Brent Larkin is receiving some deserved attention as he leaves one of the most powerful positions in our city – the Plain Dealer editorial page director.

 

We can’t allow him to leave the stage so easily.

 

Larkin – likeable and knowledgeable – has been boss of the editorial page since the early 1990s. He had wanted to be the PD’s sports editor at the time he was given this crucial and powerful job.

 

Here’s how someone who worked with him at the time described him:

 

“I think there is little question that Brent had the institutional memory of the PD and editorial board. Plus, Brent remained a reporter even as editorial director. He broke more stories than anyone in the news room. Brent works the phone like no one I know. They joked about him having two phones in his ear.”

 

He was a political junkie.

I have to say that I liked Larkin personally. I thought him to be an honest and hard-working reporter with the Press.

 

The Press had a different culture than the Plain Dealer. It was more a people’s paper. More free swinging than the staid, self-important Pee Dee.

 

Larkin started, as he said in his farewell in Sunday’s paper, as the Press city hall reporter during the frenzied Kucinich administration in the late 1970s. The Press treated Kucinich more fairly (well, even handedly, let’s say) than did the Plain Dealer.

 

Despite his likeability, I have had problems with Larkin over the years.

 

He played politics himself. He sometimes used his position to help friends.

 

Here from a piece in my newsletter, Point of View, in October, 1995:

 

“Larkin has used his position to help friends before. He bashed the United Auto Workers on the union’s attempt to have a workmen’s compensation law tested in the courts. Some believe Larkin’s tirade was really an attack for the UAW’s opposition on a Blue Cross matter. Blue Cross is represented by Climaco, Climaco, Seminatore, Leftkowitz and Garofoli, which gets some $6 million a year in fees from Blue Cross.
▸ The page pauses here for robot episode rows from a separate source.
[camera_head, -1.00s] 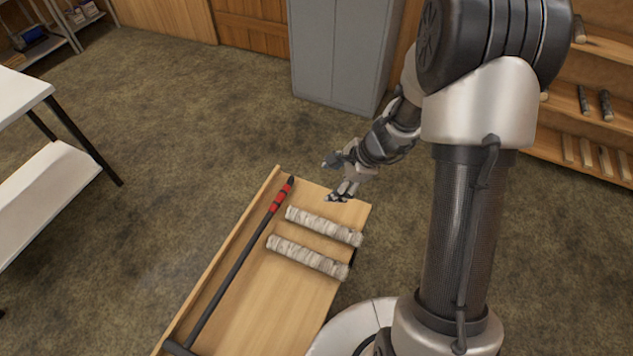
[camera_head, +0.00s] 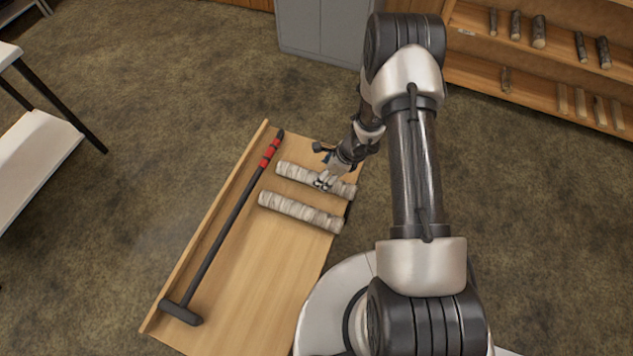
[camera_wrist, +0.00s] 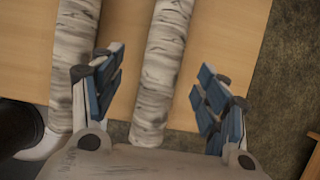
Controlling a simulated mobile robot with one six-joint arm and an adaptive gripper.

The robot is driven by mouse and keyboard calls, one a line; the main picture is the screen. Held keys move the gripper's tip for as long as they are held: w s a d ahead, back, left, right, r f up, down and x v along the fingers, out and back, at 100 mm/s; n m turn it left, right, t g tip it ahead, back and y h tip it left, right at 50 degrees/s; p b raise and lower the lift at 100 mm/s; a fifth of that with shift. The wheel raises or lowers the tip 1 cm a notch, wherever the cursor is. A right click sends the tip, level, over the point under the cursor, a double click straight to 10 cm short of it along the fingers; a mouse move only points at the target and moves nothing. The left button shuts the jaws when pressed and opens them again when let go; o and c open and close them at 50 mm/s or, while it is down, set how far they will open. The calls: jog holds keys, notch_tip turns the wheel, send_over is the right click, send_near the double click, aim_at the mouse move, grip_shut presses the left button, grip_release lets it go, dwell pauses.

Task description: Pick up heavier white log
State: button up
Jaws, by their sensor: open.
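Two white birch-bark logs lie side by side on a wooden tray (camera_head: 262,270). The far log (camera_head: 292,173) is partly covered by my gripper (camera_head: 323,181), while the near log (camera_head: 301,213) is in full view. In the wrist view the far log (camera_wrist: 168,40) runs between the fingers of my open gripper (camera_wrist: 160,78), and the near log (camera_wrist: 72,60) lies left of the left finger. The fingers are on either side of the far log, apart from it as far as I can tell. Which log is heavier does not show.
A long-handled black hammer (camera_head: 232,215) with red bands lies along the tray's left side. A grey cabinet (camera_head: 325,28) and shelves with small logs (camera_head: 538,32) stand at the back. A white table (camera_head: 35,150) is at the left.

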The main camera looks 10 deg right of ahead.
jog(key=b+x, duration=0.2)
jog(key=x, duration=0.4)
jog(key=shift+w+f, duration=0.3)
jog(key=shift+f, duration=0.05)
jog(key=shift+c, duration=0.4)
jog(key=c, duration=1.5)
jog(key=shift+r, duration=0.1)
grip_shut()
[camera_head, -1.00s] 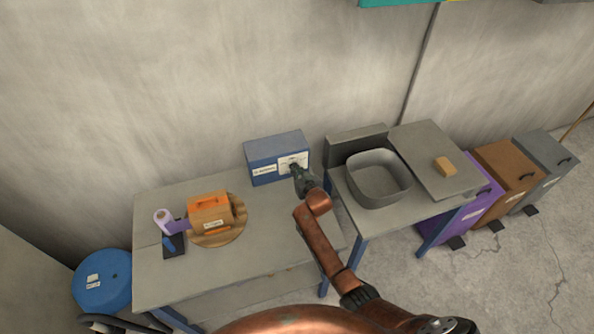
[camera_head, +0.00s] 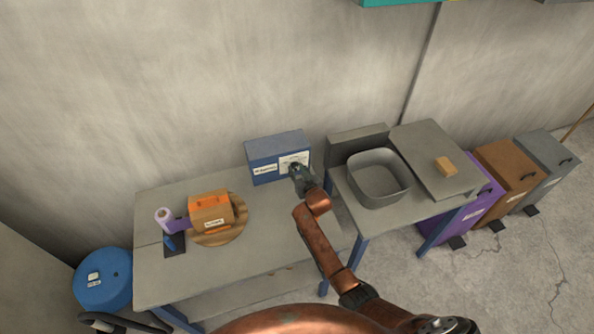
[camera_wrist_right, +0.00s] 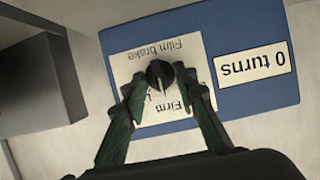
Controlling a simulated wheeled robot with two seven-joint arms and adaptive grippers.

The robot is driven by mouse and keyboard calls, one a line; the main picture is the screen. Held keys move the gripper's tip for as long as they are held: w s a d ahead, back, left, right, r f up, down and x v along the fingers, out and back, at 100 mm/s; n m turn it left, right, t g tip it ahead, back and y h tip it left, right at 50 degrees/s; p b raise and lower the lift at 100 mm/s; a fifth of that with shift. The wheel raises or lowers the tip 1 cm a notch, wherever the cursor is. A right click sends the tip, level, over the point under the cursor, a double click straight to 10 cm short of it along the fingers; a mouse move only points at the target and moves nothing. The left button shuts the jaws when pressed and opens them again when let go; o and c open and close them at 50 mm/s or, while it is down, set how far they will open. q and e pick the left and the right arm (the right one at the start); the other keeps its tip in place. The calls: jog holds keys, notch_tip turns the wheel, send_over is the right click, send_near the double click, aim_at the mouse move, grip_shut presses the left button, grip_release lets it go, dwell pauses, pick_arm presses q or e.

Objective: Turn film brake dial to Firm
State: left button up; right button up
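The film brake dial (camera_wrist_right: 159,74) is a small black knob with a pale pointer mark, on a white label (camera_wrist_right: 190,48) on the front of a blue box (camera_head: 275,147). In the right wrist view the label is upside down; it reads "Film brake" and "Firm", and other lettering is partly hidden. In the head view this gripper (camera_head: 299,173) is at the box's front and covers the dial. My left gripper is not in view.
A "0 turns" plate (camera_wrist_right: 252,65) sits beside the label. On the table (camera_head: 245,240) are an orange-brown carton (camera_head: 210,212) on a round wooden board and a purple film roll (camera_head: 165,218). A grey tub (camera_head: 378,178) stands on the right-hand table. The table between carton and arm is clear.

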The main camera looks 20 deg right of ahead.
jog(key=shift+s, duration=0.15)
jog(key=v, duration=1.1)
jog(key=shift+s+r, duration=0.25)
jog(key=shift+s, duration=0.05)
“Larkin has a close friendship at the Climaco firm that makes some wonder how close. At another time, Larkin wrote a strong and strategically timed editorial supporting the Blue Cross of Cleveland’s take-over of the Cincinnati Blue Cross without the usual editorial staff discussion of the matter.”

 

Larkin, in an interview on the PD web site Cleveland.com, said, in answer to a question about his political leaning, that he’s “this much” left of center. He used his fingers to show almost no room between them.

 

However, shortly after he took his position in 1993, Larkin dumped the PD’s editorial writer on national politics, Chris Colford, a liberal editorialist.

 

Here’s what I wrote:

 

“He told Colford, a prize winner, that he would be shifted to write about environment, energy, science and the arts. But that was just step one.

 

“Larkin, who lacks skill in dealing with people, then offered a shocked Colford a buyout in an attempt designed to usher him out the door rather than just shift his duties.”

 

The “buyout” got revised to an “exit bonus” after Colford went to the Newspaper Guild for advice.

 

I went on: “Colford, a rather gentle, thoughtful writer who loves his job, apparently has no place in a Larkin editorial staff. One veteran reporter called the move an ‘ideological’ one to get rid of a liberal voice.”

 

A retirement party at the PD gave hints of Larkin’s powerful position.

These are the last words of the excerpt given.